───── Data lines ─────

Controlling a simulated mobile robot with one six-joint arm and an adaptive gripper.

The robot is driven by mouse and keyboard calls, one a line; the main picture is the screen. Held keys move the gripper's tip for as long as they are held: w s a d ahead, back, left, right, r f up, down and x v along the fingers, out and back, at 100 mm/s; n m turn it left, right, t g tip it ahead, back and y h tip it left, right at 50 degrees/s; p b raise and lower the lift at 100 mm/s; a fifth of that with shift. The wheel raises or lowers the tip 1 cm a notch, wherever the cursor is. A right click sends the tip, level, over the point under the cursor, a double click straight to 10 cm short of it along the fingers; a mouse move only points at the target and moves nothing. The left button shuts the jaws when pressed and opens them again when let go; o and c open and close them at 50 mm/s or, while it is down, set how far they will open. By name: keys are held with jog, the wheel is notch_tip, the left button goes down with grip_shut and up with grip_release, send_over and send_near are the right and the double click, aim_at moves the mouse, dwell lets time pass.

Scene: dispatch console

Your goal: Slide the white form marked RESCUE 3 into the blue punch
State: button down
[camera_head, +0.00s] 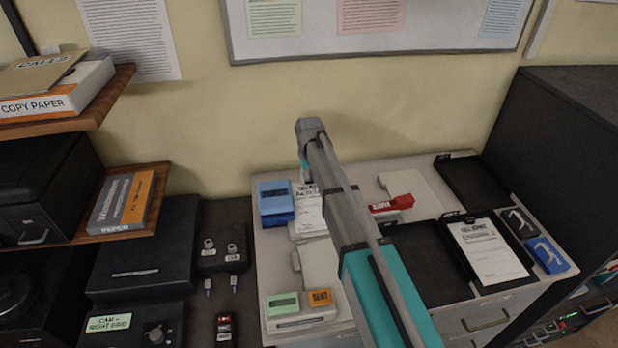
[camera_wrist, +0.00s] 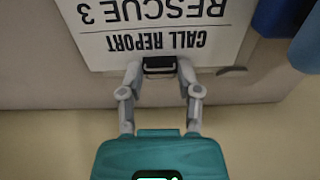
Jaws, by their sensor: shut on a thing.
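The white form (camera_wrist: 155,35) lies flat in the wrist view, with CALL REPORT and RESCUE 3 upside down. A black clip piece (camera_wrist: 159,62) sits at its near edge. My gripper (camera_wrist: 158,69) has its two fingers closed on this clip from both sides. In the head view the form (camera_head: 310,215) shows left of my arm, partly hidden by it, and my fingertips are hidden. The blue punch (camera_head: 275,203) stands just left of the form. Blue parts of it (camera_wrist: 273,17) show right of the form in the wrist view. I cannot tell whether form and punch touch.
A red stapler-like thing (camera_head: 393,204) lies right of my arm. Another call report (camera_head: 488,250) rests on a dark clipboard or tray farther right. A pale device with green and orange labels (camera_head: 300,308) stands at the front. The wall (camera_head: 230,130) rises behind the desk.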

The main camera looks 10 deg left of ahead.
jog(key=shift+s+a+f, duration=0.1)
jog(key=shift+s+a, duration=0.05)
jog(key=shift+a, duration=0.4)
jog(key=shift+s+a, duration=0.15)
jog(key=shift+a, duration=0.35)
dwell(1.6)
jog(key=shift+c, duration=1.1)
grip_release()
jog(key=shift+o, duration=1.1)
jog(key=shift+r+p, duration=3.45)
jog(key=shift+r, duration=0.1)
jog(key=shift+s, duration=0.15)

─────

● **Task instructions**
Return the listing above unchanged, apart from dropping its pictures.

● **Response to the task**
Controlling a simulated mobile robot with one six-joint arm and an adaptive gripper.

The robot is driven by mouse and keyboard calls, one a line; the main picture is the screen. Held keys move the gripper's tip for as long as they are held: w s a d ahead, back, left, right, r f up, down and x v along the fingers, out and back, at 100 mm/s; n m turn it left, right, t g tip it ahead, back and y h tip it left, right at 50 degrees/s; p b raise and lower the lift at 100 mm/s; a fifth of that with shift. The wheel raises or lowers the tip 1 cm a notch, wherever the cursor is. A right click sends the tip, level, over the point under the cursor, a double click straight to 10 cm short of it along the fingers; a mouse move only points at the target and moves nothing. The left button shuts the jaws when pressed and opens them again when let go; o and c open and close them at 50 mm/s or, while it is down, set how far they will open. By name: keys are held with jog, the wheel is notch_tip, the left button goes down with grip_shut and up with grip_release, send_over and send_near are the right and the double click, aim_at moves the mouse, dwell lets time pass.

Scene: dispatch console

Your goal: Slide the white form marked RESCUE 3 into the blue punch
State: button down
[camera_head, +0.00s] 
[camera_wrist, +0.00s] 
Jaws, by their sensor: shut on a thing.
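The white form (camera_wrist: 155,35) lies flat in the wrist view, with CALL REPORT and RESCUE 3 upside down. A black clip piece (camera_wrist: 159,62) sits at its near edge. My gripper (camera_wrist: 158,69) has its two fingers closed on this clip from both sides. In the head view the form (camera_head: 310,215) shows left of my arm, partly hidden by it, and my fingertips are hidden. The blue punch (camera_head: 275,203) stands just left of the form. Blue parts of it (camera_wrist: 273,17) show right of the form in the wrist view. I cannot tell whether form and punch touch.
A red stapler-like thing (camera_head: 393,204) lies right of my arm. Another call report (camera_head: 488,250) rests on a dark clipboard or tray farther right. A pale device with green and orange labels (camera_head: 300,308) stands at the front. The wall (camera_head: 230,130) rises behind the desk.

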The main camera looks 10 deg left of ahead.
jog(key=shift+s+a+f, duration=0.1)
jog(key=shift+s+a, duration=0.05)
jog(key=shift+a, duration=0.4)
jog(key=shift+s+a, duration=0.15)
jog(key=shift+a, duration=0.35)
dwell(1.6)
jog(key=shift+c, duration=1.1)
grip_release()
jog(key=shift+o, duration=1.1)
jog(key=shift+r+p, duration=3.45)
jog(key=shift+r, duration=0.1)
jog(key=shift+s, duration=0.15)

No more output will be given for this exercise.